Lors des débats devant l'Assemblée nationale, la garde des sceaux a d'ailleurs indiqué que « le Sénat a fait preuve de responsabilité en n'apportant au texte de l'ordonnance que de rares modifications au regard de son ampleur et en permettant, par les débats qui s'y sont déroulés, de résoudre d'éventuelles difficultés d'interprétation ».
Votre rapporteur veut toutefois réaffirmer qu'il n'est pas satisfaisant de devoir ratifier l'ordonnance plus d'un an après son entrée en vigueur, alors même que presque huit mois s'étaient déjà écoulés entre sa publication et son entrée en vigueur. Cette situation contraint davantage encore la marge du Parlement dans le cadre de la ratification.
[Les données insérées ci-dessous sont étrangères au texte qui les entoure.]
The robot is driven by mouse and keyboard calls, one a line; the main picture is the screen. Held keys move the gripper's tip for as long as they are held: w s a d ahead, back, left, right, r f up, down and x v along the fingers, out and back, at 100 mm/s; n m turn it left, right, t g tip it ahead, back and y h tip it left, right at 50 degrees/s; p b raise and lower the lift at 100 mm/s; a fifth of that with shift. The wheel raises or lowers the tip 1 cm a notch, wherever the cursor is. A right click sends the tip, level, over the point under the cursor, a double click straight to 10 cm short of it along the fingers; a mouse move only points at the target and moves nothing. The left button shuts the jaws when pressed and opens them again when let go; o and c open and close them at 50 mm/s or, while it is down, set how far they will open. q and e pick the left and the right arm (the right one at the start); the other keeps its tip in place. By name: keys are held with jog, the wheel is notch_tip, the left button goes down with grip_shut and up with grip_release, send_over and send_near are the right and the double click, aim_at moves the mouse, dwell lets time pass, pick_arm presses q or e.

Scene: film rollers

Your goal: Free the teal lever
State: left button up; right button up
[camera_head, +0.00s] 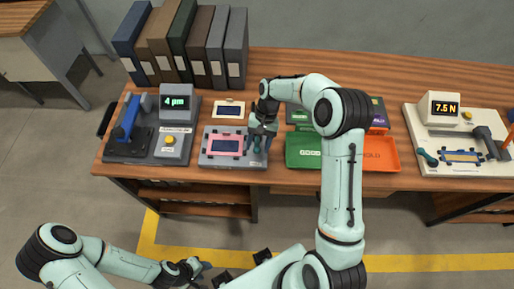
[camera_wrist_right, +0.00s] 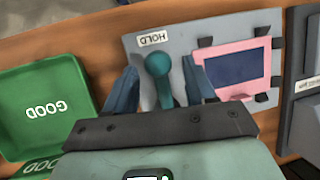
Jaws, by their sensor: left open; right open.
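The teal lever (camera_wrist_right: 159,64) has a round knob and shows in the right wrist view, on a grey fixture (camera_wrist_right: 225,28) beside a label reading HOLD. My right gripper (camera_wrist_right: 163,82) is open, with one blue finger on each side of the lever. I cannot tell whether either finger touches it. In the head view my right gripper (camera_head: 259,141) is over the right end of the same fixture and hides much of the lever. A pink frame (camera_wrist_right: 266,66) around a dark blue panel lies on the fixture. My left gripper (camera_head: 198,271) is open and empty, low in front of the table.
A green GOOD tray (camera_wrist_right: 45,115) and an orange HOLD tray (camera_head: 380,153) lie right of the fixture in the head view. A device reading 4 pm (camera_head: 176,103) stands left. A device reading 7.5 N (camera_head: 444,108) stands far right. Binders (camera_head: 189,45) stand behind.

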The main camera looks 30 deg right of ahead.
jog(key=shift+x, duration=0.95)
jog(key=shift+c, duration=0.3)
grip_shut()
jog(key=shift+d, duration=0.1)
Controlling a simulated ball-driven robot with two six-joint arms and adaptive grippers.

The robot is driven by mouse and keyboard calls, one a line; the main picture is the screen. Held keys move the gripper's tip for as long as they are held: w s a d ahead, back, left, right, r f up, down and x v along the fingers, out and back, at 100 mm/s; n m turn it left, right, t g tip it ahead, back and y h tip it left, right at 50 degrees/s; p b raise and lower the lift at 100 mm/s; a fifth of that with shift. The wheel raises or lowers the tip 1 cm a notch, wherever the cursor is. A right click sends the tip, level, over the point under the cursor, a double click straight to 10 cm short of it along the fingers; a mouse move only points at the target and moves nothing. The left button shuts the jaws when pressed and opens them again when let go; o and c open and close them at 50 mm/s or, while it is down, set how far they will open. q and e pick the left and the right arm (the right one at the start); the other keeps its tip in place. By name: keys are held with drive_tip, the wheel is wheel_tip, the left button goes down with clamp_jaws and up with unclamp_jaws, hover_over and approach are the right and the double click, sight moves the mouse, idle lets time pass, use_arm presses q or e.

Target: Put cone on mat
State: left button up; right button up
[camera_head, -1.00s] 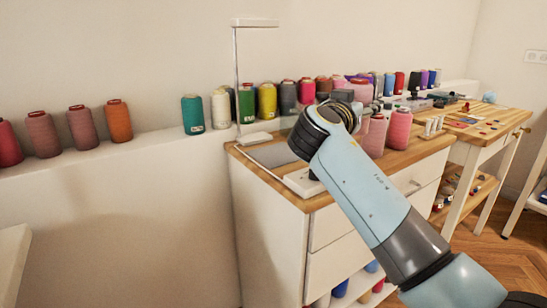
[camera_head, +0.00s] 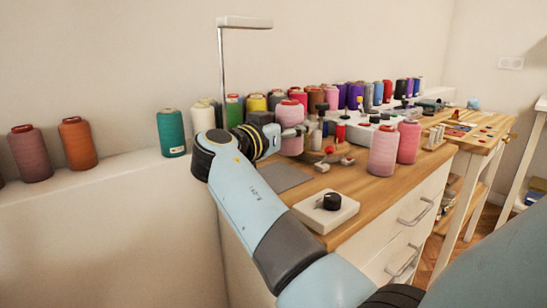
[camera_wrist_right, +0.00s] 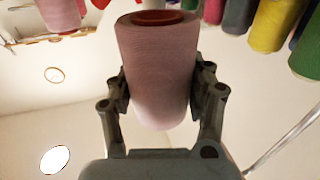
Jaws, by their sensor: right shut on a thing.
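My right gripper (camera_head: 293,133) is shut on a pink cone (camera_head: 290,113) of thread, held upright at the back of the wooden worktop. In the right wrist view, the pink cone (camera_wrist_right: 158,70) sits between both fingers, its reddish top rim showing. The grey mat (camera_head: 280,179) lies flat on the worktop, below and slightly nearer than the held cone. My right wrist hides part of the mat's surroundings. The gap between the cone and the worktop is hard to judge. My left gripper is not in view.
Two other pink cones (camera_head: 383,150) stand to the right on the worktop (camera_head: 365,190). A white box with a black knob (camera_head: 327,211) is in front of the mat. A lamp post (camera_head: 222,75) rises behind my wrist. Several coloured cones line the back ledge.

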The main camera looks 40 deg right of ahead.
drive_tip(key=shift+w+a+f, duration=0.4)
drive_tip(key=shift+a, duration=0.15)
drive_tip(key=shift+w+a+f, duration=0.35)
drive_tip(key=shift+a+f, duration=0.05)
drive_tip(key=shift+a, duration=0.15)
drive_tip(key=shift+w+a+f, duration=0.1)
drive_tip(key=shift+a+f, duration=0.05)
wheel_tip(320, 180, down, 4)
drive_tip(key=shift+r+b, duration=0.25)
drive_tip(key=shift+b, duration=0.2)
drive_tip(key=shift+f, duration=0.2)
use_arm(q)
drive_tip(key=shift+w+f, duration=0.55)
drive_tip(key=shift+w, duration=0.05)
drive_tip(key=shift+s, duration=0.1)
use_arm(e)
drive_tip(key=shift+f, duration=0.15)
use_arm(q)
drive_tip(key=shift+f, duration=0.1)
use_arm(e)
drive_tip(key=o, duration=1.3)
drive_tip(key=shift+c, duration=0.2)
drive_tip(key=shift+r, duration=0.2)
Aujourd'hui, c'est dans le même esprit de responsabilité, au vu du texte adopté en première lecture par l'Assemblée nationale, sur le rapport de notre collègue député Sacha Houlié 2 ( * ) , que votre commission aborde l'examen en deuxième lecture de ce projet de loi de ratification. En effet, en dépit de certaines divergences, déjà exprimées au Sénat lors des échanges entre votre commission et le Gouvernement, le travail approfondi réalisé au sein de notre assemblée a été largement respecté par nos collègues députés , tenus au demeurant d'examiner ce texte dans des délais très contraints. Dans ce contexte, pour préparer cette deuxième lecture, votre rapporteur a tenu à poursuivre son dialogue avec les représentants du ministère de la justice , tout en étant attentif aux commentaires publiés par la doctrine ces dernières semaines sur les travaux et les options retenues par les deux assemblées.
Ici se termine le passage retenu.